La région de Sfax est la première région industrielle du pays, et une des plus combatives. C’est la plus rodée et la plus opérationnelle lors des grandes mobilisations ou grèves. Cela a par exemple été le cas lors de la fameuse grève générale régionale du 12 janvier 2011 qui a été un des principaux préludes à la fuite de Ben Ali. Il en a été de même suite aux assassinats politiques de 2013.

L’Union régionale de Sfax est également la pierre angulaire de l’UGTT pour des raisons historiques : c’est le lieu de naissance de l’UGTT et de nombre de ses dirigeants, dont le premier secrétaire général et héros national Farhat Hached. La tradition veut que deux membres du Bureau exécutif de l’UGTT sur treize proviennent de cette région.
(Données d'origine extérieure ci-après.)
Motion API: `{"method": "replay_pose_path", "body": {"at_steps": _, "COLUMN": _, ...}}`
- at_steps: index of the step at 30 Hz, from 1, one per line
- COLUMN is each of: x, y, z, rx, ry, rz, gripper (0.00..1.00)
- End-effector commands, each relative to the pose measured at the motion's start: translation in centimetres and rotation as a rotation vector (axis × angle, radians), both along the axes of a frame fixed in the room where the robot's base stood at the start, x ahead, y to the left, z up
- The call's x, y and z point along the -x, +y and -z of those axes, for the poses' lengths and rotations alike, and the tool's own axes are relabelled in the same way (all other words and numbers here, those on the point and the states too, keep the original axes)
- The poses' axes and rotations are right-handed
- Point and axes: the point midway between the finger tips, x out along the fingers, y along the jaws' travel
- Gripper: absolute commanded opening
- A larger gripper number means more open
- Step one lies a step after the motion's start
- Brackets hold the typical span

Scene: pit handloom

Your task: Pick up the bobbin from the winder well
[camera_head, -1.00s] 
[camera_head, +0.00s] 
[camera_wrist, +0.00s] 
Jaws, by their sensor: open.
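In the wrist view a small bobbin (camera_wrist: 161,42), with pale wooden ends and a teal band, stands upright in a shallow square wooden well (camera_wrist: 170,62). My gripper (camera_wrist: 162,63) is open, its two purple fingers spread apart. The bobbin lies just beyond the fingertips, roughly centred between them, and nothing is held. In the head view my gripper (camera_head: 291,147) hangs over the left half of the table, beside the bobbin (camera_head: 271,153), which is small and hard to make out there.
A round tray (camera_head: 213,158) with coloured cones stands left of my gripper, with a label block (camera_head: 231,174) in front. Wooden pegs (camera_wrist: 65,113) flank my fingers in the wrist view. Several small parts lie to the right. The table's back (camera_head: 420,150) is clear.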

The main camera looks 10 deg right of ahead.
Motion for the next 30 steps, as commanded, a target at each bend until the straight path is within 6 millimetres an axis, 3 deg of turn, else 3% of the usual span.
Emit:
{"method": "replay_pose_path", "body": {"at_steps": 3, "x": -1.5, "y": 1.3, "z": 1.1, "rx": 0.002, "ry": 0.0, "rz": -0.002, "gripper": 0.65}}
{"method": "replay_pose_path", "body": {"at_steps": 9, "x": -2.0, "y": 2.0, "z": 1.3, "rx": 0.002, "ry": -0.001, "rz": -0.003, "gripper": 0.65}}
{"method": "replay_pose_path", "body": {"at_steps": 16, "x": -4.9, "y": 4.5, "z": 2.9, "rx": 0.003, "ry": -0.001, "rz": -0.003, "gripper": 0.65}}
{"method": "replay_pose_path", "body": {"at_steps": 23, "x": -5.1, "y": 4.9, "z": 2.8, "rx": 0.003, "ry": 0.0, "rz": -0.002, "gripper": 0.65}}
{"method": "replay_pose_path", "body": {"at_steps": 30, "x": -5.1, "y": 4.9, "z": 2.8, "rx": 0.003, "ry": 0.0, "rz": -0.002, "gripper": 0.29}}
Dans ce contexte, l’UGTT de Sfax a appelé l’ensemble des salariés du privé à faire grève le 19 novembre. En solidarité, ceux du secteur public sont invités à débrayer sur le tas entre 10h et 11h, puis à se rendre à l’assemblée générale du secteur privé qui se tiendra devant le siège de l’UGTT. Tout le monde partira ensuite en manifestation jusqu’au siège du Gouvernorat (l’équivalent de ce que sont en France les Préfectures).
La mobilisation dans le privé va s’adosser sur des secteurs clés, connus pour leurs traditions combatives et militantes, ainsi que par leur poids dans la région : la chimie et le pétrole,3 le textile, la construction métallique ainsi que le secteur de la restauration. Les militants font le maximum pour réussir une mobilisation d’ampleur, digne de la réputation de la région, en vue d’organiser une véritable démonstration de force.
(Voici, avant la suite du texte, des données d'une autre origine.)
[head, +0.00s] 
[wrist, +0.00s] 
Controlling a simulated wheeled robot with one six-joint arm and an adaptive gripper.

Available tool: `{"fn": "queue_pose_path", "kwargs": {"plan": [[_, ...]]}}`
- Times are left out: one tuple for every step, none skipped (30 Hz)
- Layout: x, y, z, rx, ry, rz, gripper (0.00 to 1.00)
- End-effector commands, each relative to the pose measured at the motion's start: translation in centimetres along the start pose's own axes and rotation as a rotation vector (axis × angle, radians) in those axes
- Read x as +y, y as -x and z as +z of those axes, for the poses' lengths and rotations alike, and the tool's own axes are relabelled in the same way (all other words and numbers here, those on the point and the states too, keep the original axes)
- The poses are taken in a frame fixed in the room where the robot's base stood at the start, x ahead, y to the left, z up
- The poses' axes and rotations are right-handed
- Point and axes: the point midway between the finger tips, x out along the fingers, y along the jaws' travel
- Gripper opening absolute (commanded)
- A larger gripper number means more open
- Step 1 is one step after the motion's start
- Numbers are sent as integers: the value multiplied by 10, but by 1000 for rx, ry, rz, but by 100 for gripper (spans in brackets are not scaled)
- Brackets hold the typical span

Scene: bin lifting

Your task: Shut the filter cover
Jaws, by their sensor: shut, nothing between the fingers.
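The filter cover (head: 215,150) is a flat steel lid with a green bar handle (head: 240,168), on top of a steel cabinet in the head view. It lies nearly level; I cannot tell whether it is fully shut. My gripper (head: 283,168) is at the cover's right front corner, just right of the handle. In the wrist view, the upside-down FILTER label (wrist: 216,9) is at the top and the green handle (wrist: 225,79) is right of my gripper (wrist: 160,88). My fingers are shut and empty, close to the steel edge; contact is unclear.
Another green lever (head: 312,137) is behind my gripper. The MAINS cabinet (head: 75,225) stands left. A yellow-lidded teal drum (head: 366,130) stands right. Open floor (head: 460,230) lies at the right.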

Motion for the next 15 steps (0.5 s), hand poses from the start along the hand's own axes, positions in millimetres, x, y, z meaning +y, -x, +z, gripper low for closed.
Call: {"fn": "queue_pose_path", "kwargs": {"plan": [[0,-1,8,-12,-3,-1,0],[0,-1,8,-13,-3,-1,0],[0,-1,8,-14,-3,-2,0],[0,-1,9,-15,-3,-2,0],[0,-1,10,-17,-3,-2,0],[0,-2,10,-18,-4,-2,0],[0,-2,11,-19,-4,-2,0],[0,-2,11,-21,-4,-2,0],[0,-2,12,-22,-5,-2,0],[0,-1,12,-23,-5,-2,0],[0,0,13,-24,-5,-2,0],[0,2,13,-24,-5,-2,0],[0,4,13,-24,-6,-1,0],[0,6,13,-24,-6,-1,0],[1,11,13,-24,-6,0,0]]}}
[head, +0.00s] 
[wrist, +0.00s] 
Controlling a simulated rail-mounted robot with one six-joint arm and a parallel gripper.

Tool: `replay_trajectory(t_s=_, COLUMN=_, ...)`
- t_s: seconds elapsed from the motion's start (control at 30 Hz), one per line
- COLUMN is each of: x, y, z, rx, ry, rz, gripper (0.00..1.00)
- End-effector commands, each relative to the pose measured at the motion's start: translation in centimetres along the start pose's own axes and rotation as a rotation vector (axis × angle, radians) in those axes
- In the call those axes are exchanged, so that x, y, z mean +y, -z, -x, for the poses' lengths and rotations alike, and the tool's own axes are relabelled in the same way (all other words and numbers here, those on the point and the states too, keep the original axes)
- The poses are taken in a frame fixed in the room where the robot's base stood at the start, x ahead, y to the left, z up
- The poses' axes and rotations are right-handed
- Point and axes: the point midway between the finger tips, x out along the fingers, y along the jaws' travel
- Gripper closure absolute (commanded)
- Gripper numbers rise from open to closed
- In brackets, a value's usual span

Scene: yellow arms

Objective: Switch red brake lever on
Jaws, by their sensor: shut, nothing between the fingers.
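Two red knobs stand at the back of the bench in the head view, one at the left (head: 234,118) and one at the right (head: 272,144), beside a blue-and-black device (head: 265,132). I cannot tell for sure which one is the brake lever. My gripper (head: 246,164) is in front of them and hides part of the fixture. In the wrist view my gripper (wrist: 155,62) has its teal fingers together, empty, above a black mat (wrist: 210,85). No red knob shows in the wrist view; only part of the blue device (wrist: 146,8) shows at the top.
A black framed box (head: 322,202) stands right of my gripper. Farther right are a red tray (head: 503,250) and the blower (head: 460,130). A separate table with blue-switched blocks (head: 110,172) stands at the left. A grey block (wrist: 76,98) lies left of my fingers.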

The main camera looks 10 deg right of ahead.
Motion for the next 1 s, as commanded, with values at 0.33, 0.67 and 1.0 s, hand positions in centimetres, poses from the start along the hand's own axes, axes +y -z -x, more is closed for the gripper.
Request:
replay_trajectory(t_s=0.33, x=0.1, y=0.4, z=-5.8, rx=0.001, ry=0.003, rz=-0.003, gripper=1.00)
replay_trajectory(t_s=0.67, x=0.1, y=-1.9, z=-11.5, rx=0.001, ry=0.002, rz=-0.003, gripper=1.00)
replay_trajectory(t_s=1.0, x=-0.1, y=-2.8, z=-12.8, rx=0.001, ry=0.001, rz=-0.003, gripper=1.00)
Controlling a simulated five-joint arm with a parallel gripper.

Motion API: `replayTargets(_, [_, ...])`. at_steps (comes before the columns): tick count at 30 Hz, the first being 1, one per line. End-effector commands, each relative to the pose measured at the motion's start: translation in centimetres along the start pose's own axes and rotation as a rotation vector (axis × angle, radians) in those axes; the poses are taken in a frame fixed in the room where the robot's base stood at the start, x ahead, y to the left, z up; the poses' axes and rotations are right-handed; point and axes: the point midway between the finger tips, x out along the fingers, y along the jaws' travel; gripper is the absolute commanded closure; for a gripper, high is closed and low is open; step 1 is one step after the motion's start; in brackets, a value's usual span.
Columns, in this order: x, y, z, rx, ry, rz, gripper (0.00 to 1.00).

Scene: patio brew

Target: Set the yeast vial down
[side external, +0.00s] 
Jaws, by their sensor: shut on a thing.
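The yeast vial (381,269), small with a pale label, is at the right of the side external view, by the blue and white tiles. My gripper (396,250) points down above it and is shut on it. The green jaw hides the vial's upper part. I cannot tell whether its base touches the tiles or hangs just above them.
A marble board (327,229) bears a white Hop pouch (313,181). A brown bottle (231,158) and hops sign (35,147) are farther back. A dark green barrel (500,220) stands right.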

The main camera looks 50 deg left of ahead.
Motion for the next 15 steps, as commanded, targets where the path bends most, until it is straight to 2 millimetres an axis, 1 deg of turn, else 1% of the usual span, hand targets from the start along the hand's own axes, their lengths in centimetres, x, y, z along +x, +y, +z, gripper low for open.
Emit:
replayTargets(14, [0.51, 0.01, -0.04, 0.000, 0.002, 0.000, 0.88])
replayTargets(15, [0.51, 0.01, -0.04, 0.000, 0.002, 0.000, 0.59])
Une grève capitale pour la classe ouvrière tunisienne

L’UGTT a face à elle le syndicat patronal UTICA, son partenaire dans le « quartet du dialogue national », et qui reste inflexible pour le moment.
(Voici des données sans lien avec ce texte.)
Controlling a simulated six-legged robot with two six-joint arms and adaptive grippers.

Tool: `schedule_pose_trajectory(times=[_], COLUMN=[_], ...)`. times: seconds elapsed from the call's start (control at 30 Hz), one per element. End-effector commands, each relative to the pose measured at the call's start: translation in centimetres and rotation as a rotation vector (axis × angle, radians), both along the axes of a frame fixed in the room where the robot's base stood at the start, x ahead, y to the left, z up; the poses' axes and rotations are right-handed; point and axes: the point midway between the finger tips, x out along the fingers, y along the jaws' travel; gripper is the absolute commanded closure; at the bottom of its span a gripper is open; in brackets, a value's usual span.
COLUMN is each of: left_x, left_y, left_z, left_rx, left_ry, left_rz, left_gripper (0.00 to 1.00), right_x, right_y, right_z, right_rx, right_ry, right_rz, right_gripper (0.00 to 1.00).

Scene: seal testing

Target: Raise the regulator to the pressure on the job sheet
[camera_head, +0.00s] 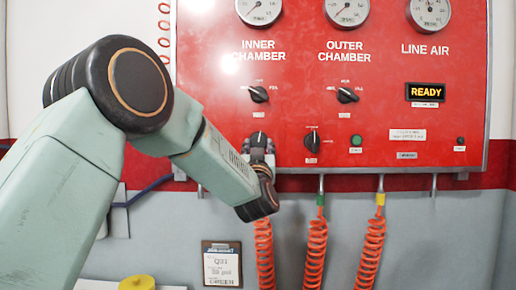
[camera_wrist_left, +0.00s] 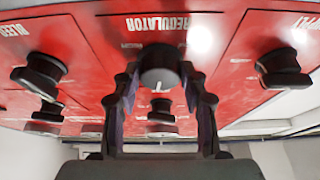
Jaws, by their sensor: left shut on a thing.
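The regulator knob (camera_wrist_left: 160,68) is round and dark with a pale pointer mark, under the REGULATOR label in the left wrist view. My left gripper (camera_wrist_left: 160,88) has a finger on each side of it and is shut on it. In the head view the left gripper (camera_head: 262,147) is at the red panel's lower left, mostly covering the knob. The job sheet (camera_head: 221,270) hangs on a clipboard below the panel, reading Q31 and GREEN; its smaller print is unclear. The line air gauge (camera_head: 428,12) is at the top right, cut by the frame. My right gripper is out of view.
The red panel (camera_head: 380,70) carries an inner chamber gauge (camera_head: 258,10), an outer chamber gauge (camera_head: 350,10) and a READY display (camera_head: 425,92). Other knobs (camera_head: 347,95) flank the regulator. Orange coiled hoses (camera_head: 316,250) hang below. A yellow object (camera_head: 137,283) is at bottom left.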

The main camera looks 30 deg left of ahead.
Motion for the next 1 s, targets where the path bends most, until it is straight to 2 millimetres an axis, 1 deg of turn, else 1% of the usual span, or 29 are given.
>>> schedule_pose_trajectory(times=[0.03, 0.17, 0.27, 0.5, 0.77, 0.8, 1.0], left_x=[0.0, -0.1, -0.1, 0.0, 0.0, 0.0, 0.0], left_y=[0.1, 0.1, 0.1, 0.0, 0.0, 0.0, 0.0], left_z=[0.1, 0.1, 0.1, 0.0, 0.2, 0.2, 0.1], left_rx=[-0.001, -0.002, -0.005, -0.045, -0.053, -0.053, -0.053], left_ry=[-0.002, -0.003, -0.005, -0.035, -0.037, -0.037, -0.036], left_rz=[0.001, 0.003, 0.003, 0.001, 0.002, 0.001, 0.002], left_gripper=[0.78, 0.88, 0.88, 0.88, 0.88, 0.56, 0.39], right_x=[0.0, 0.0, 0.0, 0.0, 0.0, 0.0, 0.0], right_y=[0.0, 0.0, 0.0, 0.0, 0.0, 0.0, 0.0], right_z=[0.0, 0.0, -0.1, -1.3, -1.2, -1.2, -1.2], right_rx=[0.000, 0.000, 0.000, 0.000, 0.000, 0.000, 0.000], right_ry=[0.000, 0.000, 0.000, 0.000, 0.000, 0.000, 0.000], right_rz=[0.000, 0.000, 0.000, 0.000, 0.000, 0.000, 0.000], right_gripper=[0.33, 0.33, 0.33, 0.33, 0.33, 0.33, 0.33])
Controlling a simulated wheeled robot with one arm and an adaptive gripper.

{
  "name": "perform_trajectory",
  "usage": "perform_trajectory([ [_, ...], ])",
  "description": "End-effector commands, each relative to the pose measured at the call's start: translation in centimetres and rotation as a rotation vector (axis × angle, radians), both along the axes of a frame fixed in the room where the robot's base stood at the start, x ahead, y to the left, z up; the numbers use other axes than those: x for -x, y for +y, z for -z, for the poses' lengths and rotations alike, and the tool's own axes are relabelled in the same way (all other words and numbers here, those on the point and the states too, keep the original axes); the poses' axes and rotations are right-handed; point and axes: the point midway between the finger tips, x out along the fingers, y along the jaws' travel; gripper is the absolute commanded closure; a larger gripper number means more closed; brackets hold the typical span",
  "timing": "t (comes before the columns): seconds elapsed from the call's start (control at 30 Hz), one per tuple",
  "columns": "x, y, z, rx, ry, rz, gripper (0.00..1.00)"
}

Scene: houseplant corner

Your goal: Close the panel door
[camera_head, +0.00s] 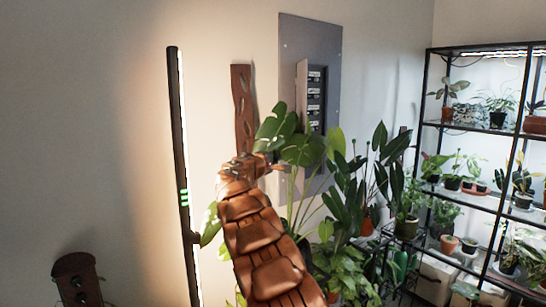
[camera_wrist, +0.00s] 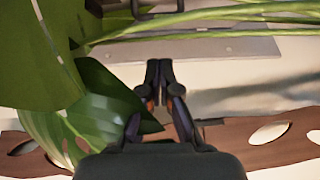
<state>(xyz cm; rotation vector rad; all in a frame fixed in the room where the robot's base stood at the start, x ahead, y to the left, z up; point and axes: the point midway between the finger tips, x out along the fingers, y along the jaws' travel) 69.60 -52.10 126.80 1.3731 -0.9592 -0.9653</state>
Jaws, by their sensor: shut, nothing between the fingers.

Elle se trouve également face à un gouvernement de plus en plus fragilisé. Celui-ci doit en effet affronter la grave crise traversant le parti Nidaa Tounès ainsi que l’alliance au pouvoir.
En ce qui le concerne, le gouvernement redoute ces tensions sociales, car il a été mis en demeure d’appliquer sans nouveau retard les « réformes » exigées par les « bailleurs de fonds » pour qu’ils continuent à financer un pays de plus tributaire de la dette extérieure.

Il est vital pour les travailleurs tunisiens, broyé par misère et la pauvreté, que les mobilisations en cours débouchent sur un coup d’arrêt à la dégradation continuelle de leur pouvoir d’achat.
Il en va de même pour la direction de l’UGTT avant qu’elle ne s’envole pour recevoir, le 10 décembre, un prix Nobel vantant les mérites du compromis et du « dialogue ».

Sfax, le 15 novembre 2015, par MOULEH Mohamed Abdel

Mohamed Abdel Mouleh est militant de la Ligue de la Gauche Ouvrière et du Front Populaire à Sfax.